Exercise: Keep pictures out. Copy exactly the lines from the one containing "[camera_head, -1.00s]" to the one containing "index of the", endpoints included.

Robot motion calls
+++

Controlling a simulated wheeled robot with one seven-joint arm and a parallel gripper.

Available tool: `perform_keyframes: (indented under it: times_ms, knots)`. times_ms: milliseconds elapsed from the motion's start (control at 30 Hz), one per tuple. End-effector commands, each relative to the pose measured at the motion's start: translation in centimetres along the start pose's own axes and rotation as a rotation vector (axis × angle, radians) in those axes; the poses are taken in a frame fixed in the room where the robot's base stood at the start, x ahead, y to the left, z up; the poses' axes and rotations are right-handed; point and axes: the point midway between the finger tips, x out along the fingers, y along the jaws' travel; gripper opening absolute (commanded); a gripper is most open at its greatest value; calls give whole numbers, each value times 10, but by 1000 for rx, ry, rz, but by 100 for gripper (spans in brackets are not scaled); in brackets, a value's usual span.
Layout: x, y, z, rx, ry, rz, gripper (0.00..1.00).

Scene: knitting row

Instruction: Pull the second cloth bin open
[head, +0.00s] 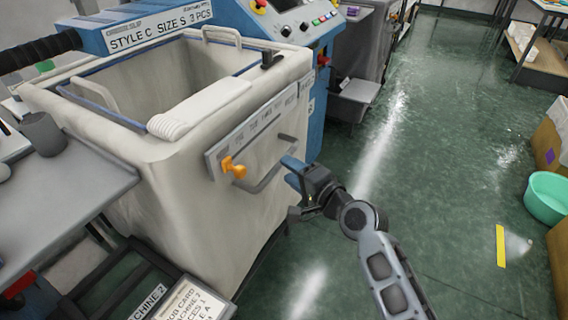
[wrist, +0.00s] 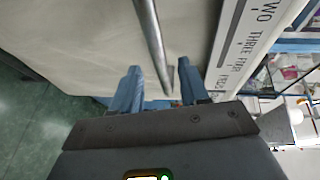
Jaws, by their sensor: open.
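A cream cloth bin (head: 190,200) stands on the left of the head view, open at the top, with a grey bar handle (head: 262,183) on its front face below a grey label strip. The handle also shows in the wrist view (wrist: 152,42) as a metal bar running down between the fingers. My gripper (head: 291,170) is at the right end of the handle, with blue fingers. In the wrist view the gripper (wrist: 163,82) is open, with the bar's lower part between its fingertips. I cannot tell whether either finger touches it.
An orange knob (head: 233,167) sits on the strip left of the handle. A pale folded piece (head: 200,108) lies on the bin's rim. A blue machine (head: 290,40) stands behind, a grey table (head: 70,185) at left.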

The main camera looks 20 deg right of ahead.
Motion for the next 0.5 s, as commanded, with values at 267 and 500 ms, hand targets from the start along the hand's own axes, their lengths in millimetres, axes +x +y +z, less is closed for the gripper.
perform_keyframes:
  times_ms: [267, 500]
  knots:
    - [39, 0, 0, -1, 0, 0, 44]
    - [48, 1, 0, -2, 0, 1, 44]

+++

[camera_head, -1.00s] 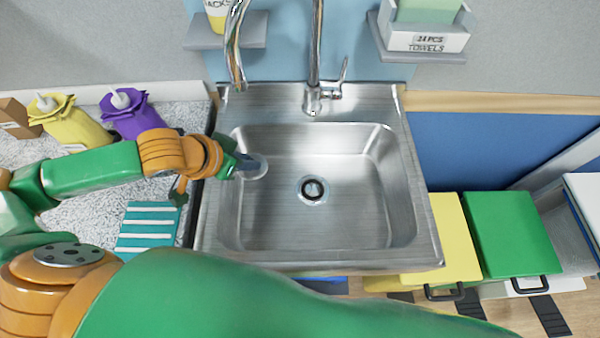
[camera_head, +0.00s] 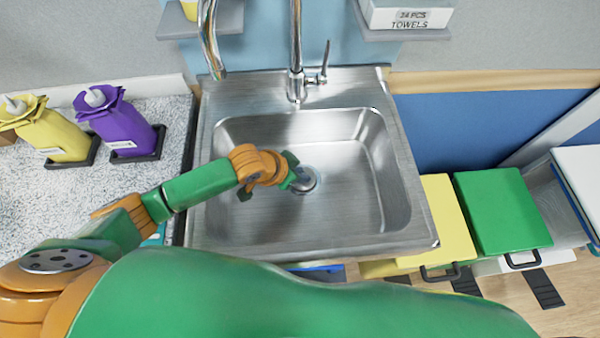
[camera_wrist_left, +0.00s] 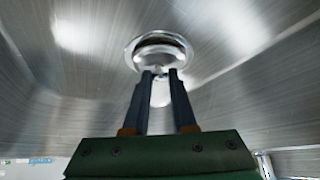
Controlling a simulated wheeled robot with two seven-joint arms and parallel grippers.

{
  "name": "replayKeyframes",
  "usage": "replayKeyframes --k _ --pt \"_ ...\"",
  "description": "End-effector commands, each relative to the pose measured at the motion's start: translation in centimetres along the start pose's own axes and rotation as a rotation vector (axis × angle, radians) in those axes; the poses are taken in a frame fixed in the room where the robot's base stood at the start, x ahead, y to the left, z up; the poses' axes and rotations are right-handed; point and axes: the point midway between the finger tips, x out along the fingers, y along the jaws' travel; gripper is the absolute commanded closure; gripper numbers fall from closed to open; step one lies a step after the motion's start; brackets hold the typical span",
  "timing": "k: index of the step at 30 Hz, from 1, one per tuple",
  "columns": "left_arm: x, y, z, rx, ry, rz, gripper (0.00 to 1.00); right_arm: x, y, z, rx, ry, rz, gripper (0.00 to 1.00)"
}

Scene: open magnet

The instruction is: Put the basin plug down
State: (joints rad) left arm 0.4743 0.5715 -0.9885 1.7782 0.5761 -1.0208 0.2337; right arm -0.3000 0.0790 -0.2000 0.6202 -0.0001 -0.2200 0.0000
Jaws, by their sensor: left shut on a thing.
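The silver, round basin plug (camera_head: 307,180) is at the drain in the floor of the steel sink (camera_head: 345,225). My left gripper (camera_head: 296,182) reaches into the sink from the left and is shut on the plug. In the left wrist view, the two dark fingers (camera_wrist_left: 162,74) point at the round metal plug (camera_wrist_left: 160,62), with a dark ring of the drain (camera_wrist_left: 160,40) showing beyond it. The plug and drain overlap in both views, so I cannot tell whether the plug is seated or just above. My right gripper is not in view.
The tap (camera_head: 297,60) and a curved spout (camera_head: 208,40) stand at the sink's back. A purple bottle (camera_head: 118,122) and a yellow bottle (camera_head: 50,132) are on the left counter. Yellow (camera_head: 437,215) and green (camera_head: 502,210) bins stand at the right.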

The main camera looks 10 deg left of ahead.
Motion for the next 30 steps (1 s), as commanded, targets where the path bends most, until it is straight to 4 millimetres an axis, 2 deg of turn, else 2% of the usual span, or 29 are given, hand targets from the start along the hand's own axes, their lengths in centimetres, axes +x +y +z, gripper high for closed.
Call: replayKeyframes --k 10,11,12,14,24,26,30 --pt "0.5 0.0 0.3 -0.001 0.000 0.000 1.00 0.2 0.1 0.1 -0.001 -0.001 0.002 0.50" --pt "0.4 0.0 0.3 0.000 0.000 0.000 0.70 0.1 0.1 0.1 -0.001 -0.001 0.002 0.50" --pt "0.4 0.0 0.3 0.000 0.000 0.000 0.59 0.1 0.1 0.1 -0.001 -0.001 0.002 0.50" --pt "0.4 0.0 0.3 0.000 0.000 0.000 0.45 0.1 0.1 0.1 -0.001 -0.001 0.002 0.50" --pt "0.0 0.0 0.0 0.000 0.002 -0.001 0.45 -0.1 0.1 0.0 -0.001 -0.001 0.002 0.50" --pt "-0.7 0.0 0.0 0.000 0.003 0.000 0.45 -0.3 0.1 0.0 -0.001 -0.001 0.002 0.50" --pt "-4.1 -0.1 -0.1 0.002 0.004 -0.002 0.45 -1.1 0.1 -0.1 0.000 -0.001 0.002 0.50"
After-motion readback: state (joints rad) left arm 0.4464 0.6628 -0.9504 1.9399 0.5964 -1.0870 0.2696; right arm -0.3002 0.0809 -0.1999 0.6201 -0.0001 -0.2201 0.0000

+++

Completed exercise:
[camera_head, -1.00s] 
[camera_head, +0.00s] 
[camera_wrist_left, +0.00s] 
Controlling a simulated wheeled robot with two seven-joint arms and parallel grippers.

{
  "name": "replayKeyframes",
  "usage": "replayKeyframes --k _ --pt \"_ ...\"",
  "description": "End-effector commands, each relative to the pose measured at the motion's start: translation in centimetres along the start pose's own axes and rotation as a rotation vector (axis × angle, radians) in those axes; the poses are taken in a frame fixed in the room where the robot's base stood at the start, x ahead, y to the left, z up; the poses' axes and rotations are right-handed; point and axes: the point midway between the finger tips, x out along the fingers, y along the jaws' travel; gripper is the absolute commanded closure; gripper numbers fall from closed to open; step one lies a step after the motion's start; brackets hold the typical span",
  "timing": "k: index of the step at 30 Hz, from 1, one per tuple",

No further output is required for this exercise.